→ **EXERCISE DETAILS**
Copy out the whole listing exactly as written, leaving the pictures behind.

→ **MATERIAL PROVIDED**
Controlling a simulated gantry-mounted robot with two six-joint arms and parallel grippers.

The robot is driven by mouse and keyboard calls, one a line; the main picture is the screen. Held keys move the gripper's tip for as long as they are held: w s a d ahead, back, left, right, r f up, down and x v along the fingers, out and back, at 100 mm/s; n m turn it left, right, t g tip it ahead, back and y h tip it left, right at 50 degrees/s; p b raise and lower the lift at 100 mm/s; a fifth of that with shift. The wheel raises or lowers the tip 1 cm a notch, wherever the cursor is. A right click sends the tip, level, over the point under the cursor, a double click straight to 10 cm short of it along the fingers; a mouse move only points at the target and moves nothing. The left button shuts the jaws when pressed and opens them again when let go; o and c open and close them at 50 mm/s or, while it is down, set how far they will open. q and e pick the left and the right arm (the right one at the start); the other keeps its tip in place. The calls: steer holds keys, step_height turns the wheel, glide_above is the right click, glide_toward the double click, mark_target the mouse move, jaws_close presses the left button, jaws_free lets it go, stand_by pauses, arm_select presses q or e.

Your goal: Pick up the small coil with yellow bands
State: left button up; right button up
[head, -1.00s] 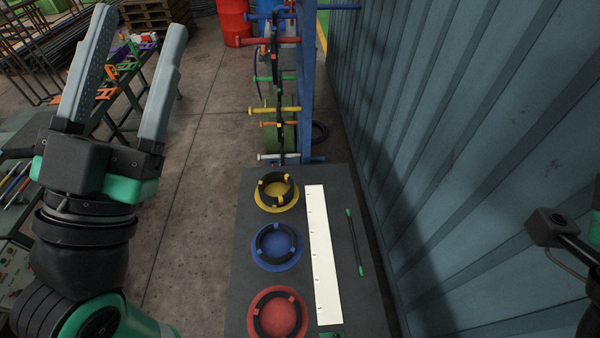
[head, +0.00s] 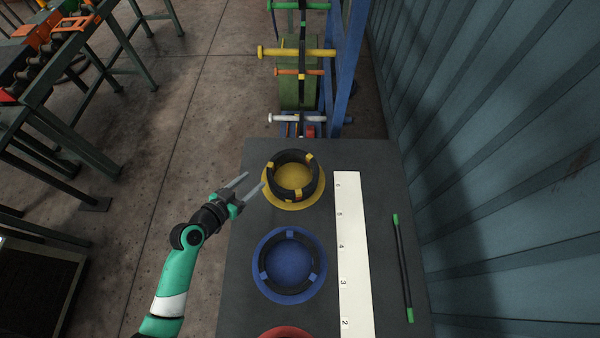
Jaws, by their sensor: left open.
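The small coil with yellow bands (head: 273,190) is a black ring that sits on the round yellow dish (head: 291,205) at the far end of the dark table. My left gripper (head: 251,187) is open and empty at the table's left edge. Its two fingers point at the coil from the left, their tips close to the dish's rim. I cannot tell whether a tip touches the dish. My right gripper is not in view.
A blue dish with a blue-banded coil (head: 290,292) lies nearer, and a red dish (head: 286,333) is cut off below. A white ruler strip (head: 353,260) and a thin green-ended rod (head: 403,268) lie to the right. A blue rack with coloured pegs (head: 346,70) stands behind the table, and a corrugated wall (head: 510,150) rises at right.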

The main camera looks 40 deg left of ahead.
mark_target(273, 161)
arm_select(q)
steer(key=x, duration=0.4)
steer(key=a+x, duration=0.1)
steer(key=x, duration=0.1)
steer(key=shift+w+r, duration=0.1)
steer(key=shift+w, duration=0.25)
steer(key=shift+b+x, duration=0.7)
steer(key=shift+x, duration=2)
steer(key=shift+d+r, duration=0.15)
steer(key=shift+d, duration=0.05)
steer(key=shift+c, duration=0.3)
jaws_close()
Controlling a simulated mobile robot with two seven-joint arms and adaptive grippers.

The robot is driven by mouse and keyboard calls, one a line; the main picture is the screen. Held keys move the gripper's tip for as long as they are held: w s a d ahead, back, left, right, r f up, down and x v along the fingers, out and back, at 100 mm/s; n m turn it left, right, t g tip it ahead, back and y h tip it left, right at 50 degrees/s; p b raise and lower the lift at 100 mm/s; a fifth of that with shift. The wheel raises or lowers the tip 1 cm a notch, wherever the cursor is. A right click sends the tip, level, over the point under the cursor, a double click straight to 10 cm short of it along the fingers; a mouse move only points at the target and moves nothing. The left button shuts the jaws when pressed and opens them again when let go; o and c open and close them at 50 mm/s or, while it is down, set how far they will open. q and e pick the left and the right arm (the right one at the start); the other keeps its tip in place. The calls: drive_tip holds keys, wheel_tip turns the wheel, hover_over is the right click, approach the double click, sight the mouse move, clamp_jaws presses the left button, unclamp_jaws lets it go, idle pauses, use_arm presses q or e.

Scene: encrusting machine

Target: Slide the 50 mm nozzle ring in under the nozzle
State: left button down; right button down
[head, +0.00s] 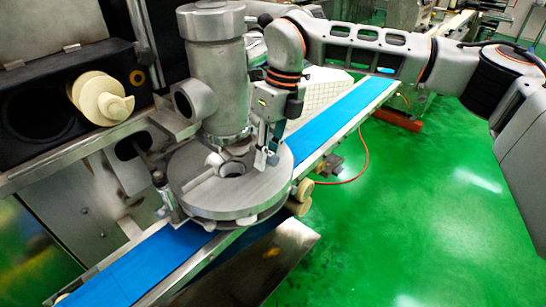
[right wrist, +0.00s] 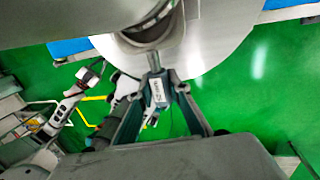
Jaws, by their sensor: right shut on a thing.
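The nozzle is at the bottom of the upright steel cylinder (head: 218,85), above a wide round steel disc (head: 205,205). A small steel ring (head: 232,168) with a dark opening shows below the cylinder, over the middle of the disc. My right gripper (head: 266,158) is at the right side of the cylinder, pointing down. In the right wrist view, its fingers (right wrist: 156,72) come together on a narrow grey piece at the edge of a steel ring (right wrist: 152,32). The exact gap between ring and nozzle is hidden. My left gripper is out of view.
A blue conveyor belt (head: 320,107) runs diagonally under the disc. A black-fronted box with a cream plastic part (head: 100,97) stands at the left. A red hose (head: 362,160) lies on the green floor (head: 410,225), which is open at the right.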

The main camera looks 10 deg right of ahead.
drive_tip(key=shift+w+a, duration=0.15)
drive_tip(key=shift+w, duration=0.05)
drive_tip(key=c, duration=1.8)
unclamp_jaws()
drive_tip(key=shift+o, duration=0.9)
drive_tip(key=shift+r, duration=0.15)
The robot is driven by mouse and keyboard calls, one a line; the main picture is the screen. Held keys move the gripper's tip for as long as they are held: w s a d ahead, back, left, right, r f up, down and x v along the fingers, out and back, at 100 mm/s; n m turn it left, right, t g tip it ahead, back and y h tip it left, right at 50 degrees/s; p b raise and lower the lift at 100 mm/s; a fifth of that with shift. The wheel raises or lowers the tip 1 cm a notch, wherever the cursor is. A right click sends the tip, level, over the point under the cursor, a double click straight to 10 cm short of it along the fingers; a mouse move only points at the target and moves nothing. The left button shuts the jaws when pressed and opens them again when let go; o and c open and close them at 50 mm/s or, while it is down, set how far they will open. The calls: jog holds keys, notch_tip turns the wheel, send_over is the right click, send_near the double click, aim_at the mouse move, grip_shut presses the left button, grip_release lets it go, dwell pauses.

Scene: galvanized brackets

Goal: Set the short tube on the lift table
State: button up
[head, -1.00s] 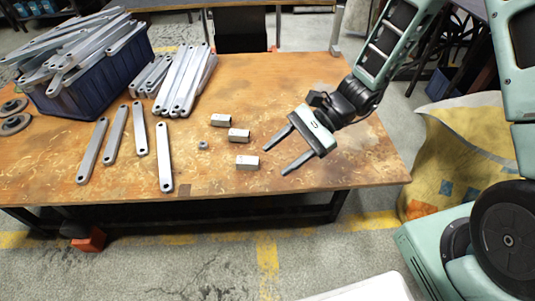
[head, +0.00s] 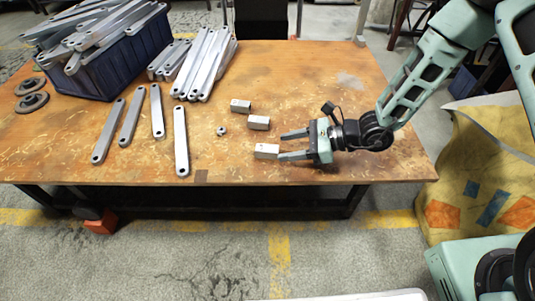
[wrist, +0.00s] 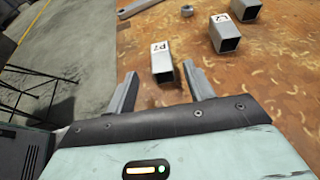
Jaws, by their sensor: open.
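Three short grey square tubes lie on the wooden workbench: a near one (head: 266,151), a middle one (head: 259,122) and a far one (head: 241,105). They look similar in length. My gripper (head: 282,146) is open and empty, just right of the near tube, with its fingers pointing left. In the wrist view, a tube with a white label (wrist: 162,62) lies ahead, between the lines of the open fingers (wrist: 159,72). Another labelled tube (wrist: 226,35) lies to its right. I cannot clearly identify the lift table.
Several long flat bars (head: 181,140) lie on the bench (head: 330,80). A dark blue crate (head: 115,72) heaped with bars stands back left, near round discs (head: 32,102). A small nut (head: 222,131) lies left of the tubes. A pale edge (head: 390,296) shows at the bottom.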

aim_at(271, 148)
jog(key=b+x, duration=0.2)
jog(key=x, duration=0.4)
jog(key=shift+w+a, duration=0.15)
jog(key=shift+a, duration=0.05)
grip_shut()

→ **IN RESPONSE**
Controlling a simulated gantry-mounted robot with two six-joint arms and parallel grippers.

The robot is driven by mouse and keyboard calls, one a line; the main picture is the screen. Held keys move the gripper's tip for as long as they are held: w s a d ahead, back, left, right, r f up, down and x v along the fingers, out and back, at 100 mm/s; n m turn it left, right, t g tip it ahead, back and y h tip it left, right at 50 degrees/s; p b raise and lower the lift at 100 mm/s; a fifth of that with shift. The wheel raises or lowers the tip 1 cm a notch, wherever the cursor is. A right click sends the tip, level, over the point under the cursor, a double click straight to 10 cm short of it along the fingers; a mouse move only points at the target and moves nothing. The left button shuts the jaws when pressed and opens them again when let go; o and c open and close them at 50 mm/s or, while it is down, set how far they will open. q and e pick the left and the right arm (the right one at the start); the other keeps its tip in place. The calls: steer holds keys, step_height turns the wheel, glide_above is the right click, glide_toward the double click, mark_target the mouse move, jaws_close presses the left button, jaws_free lets it go, stand_by pauses, arm_select presses q or e.

Your goal: Pick up the small coil with yellow bands
State: left button up; right button up
[head, -1.00s] 
[head, +0.00s] 
Jaws, by their sensor: left open.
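The small coil with yellow bands (head: 273,190) is a black ring that sits on the round yellow dish (head: 291,205) at the far end of the dark table. My left gripper (head: 251,187) is open and empty at the table's left edge. Its two fingers point at the coil from the left, their tips close to the dish's rim. I cannot tell whether a tip touches the dish. My right gripper is not in view.
A blue dish with a blue-banded coil (head: 290,292) lies nearer, and a red dish (head: 286,333) is cut off below. A white ruler strip (head: 353,260) and a thin green-ended rod (head: 403,268) lie to the right. A blue rack with coloured pegs (head: 346,70) stands behind the table, and a corrugated wall (head: 510,150) rises at right.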

The main camera looks 40 deg left of ahead.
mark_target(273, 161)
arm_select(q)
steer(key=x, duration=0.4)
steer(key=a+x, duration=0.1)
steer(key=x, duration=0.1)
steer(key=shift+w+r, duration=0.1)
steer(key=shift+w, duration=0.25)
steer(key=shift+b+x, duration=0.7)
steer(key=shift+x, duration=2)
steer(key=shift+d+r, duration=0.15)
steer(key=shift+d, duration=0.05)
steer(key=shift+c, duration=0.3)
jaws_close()
Controlling a simulated mobile robot with two seven-joint arms and adaptive grippers.

The robot is driven by mouse and keyboard calls, one a line; the main picture is the screen. Held keys move the gripper's tip for as long as they are held: w s a d ahead, back, left, right, r f up, down and x v along the fingers, out and back, at 100 mm/s; n m turn it left, right, t g tip it ahead, back and y h tip it left, right at 50 degrees/s; p b raise and lower the lift at 100 mm/s; a fifth of that with shift. The wheel raises or lowers the tip 1 cm a notch, wherever the cursor is. A right click sends the tip, level, over the point under the cursor, a double click straight to 10 cm short of it along the fingers; a mouse move only points at the target and moves nothing. The left button shuts the jaws when pressed and opens them again when let go; o and c open and close them at 50 mm/s or, while it is down, set how far they will open. q and e pick the left and the right arm (the right one at the start); the other keeps its tip in place. The calls: drive_tip holds keys, wheel_tip turns the wheel, hover_over is the right click, approach the double click, sight the mouse move, clamp_jaws presses the left button, unclamp_jaws lets it go, idle pauses, use_arm presses q or e.

Scene: encrusting machine

Target: Slide the 50 mm nozzle ring in under the nozzle
State: left button down; right button down
[head, +0.00s] 
[right wrist, +0.00s] 
Jaws, by their sensor: right shut on a thing.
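The nozzle is at the bottom of the upright steel cylinder (head: 218,85), above a wide round steel disc (head: 205,205). A small steel ring (head: 232,168) with a dark opening shows below the cylinder, over the middle of the disc. My right gripper (head: 266,158) is at the right side of the cylinder, pointing down. In the right wrist view, its fingers (right wrist: 156,72) come together on a narrow grey piece at the edge of a steel ring (right wrist: 152,32). The exact gap between ring and nozzle is hidden. My left gripper is out of view.
A blue conveyor belt (head: 320,107) runs diagonally under the disc. A black-fronted box with a cream plastic part (head: 100,97) stands at the left. A red hose (head: 362,160) lies on the green floor (head: 410,225), which is open at the right.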

The main camera looks 10 deg right of ahead.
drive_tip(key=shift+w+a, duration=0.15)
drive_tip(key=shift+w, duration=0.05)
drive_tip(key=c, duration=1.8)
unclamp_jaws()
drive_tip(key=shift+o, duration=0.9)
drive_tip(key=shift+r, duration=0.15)
The robot is driven by mouse and keyboard calls, one a line; the main picture is the screen. Held keys move the gripper's tip for as long as they are held: w s a d ahead, back, left, right, r f up, down and x v along the fingers, out and back, at 100 mm/s; n m turn it left, right, t g tip it ahead, back and y h tip it left, right at 50 degrees/s; p b raise and lower the lift at 100 mm/s; a fifth of that with shift. The wheel raises or lowers the tip 1 cm a notch, wherever the cursor is. A right click sends the tip, level, over the point under the cursor, a double click straight to 10 cm short of it along the fingers; a mouse move only points at the target and moves nothing. The left button shuts the jaws when pressed and opens them again when let go; o and c open and close them at 50 mm/s or, while it is down, set how far they will open. The calls: jog holds keys, notch_tip turns the wheel, send_over is the right click, send_near the double click, aim_at the mouse move, grip_shut presses the left button, grip_release lets it go, dwell pauses.

Scene: galvanized brackets

Goal: Set the short tube on the lift table
State: button up
[head, -1.00s] 
[head, +0.00s] 
[wrist, +0.00s] 
Jaws, by their sensor: open.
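Three short grey square tubes lie on the wooden workbench: a near one (head: 266,151), a middle one (head: 259,122) and a far one (head: 241,105). They look similar in length. My gripper (head: 282,146) is open and empty, just right of the near tube, with its fingers pointing left. In the wrist view, a tube with a white label (wrist: 162,62) lies ahead, between the lines of the open fingers (wrist: 159,72). Another labelled tube (wrist: 226,35) lies to its right. I cannot clearly identify the lift table.
Several long flat bars (head: 181,140) lie on the bench (head: 330,80). A dark blue crate (head: 115,72) heaped with bars stands back left, near round discs (head: 32,102). A small nut (head: 222,131) lies left of the tubes. A pale edge (head: 390,296) shows at the bottom.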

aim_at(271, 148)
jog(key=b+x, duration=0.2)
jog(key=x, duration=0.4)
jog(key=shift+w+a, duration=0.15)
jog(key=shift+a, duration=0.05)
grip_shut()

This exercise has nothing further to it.